Problem to solve ▸
Exclude the pictures, then repeat the remaining data exactly.

Information shown ▸
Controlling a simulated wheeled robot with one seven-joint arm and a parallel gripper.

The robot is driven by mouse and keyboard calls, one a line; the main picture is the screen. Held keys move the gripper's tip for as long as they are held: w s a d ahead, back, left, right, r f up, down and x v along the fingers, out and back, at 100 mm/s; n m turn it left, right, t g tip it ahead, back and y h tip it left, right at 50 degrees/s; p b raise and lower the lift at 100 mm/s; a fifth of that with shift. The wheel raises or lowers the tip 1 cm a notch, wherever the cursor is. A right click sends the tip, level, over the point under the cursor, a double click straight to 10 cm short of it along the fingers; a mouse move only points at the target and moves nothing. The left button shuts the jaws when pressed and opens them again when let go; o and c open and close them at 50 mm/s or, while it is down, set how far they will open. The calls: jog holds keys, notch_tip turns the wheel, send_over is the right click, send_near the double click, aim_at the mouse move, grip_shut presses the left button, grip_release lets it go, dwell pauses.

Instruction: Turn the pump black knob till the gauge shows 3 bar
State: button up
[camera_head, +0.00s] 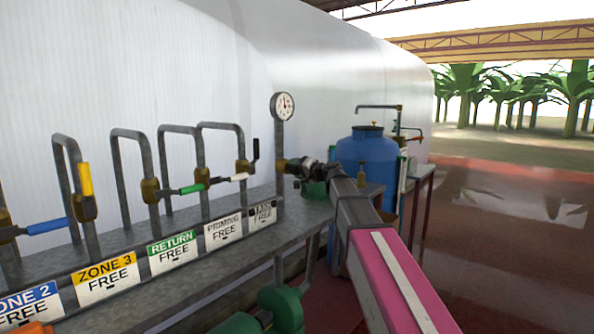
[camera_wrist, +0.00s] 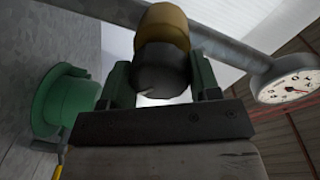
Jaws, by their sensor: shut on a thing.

The result ▸
Controlling a simulated wheeled robot with one seven-joint arm and a parallel gripper.

The robot is driven by mouse and keyboard calls, one a line; the main picture is the screen. Held keys move the gripper's tip for as long as they are held: w s a d ahead, back, left, right, r f up, down and x v along the fingers, out and back, at 100 mm/s; n m turn it left, right, t g tip it ahead, back and y h tip it left, right at 50 degrees/s; p b raise and lower the lift at 100 mm/s; a fifth of that with shift. The wheel raises or lowers the tip 1 cm a notch, wherever the cursor is. A right click sends the tip, level, over the point under the cursor, a double click straight to 10 cm short of it along the fingers; a mouse move only points at the target and moves nothing. The left button shuts the jaws when pressed and opens them again when let go; o and c open and close them at 50 mm/s or, while it is down, set how far they will open. The calls: jog holds keys, notch_tip turns the wheel, send_over is the right click, send_near the double click, aim_at the mouse move, grip_shut presses the left button, grip_release lets it go, dwell pauses.

Instruction: Turn the pump black knob till the gauge shows 3 bar
State: button up
[camera_head, +0.00s] 
[camera_wrist, +0.00s] 
Jaws, by their sensor: shut on a thing.

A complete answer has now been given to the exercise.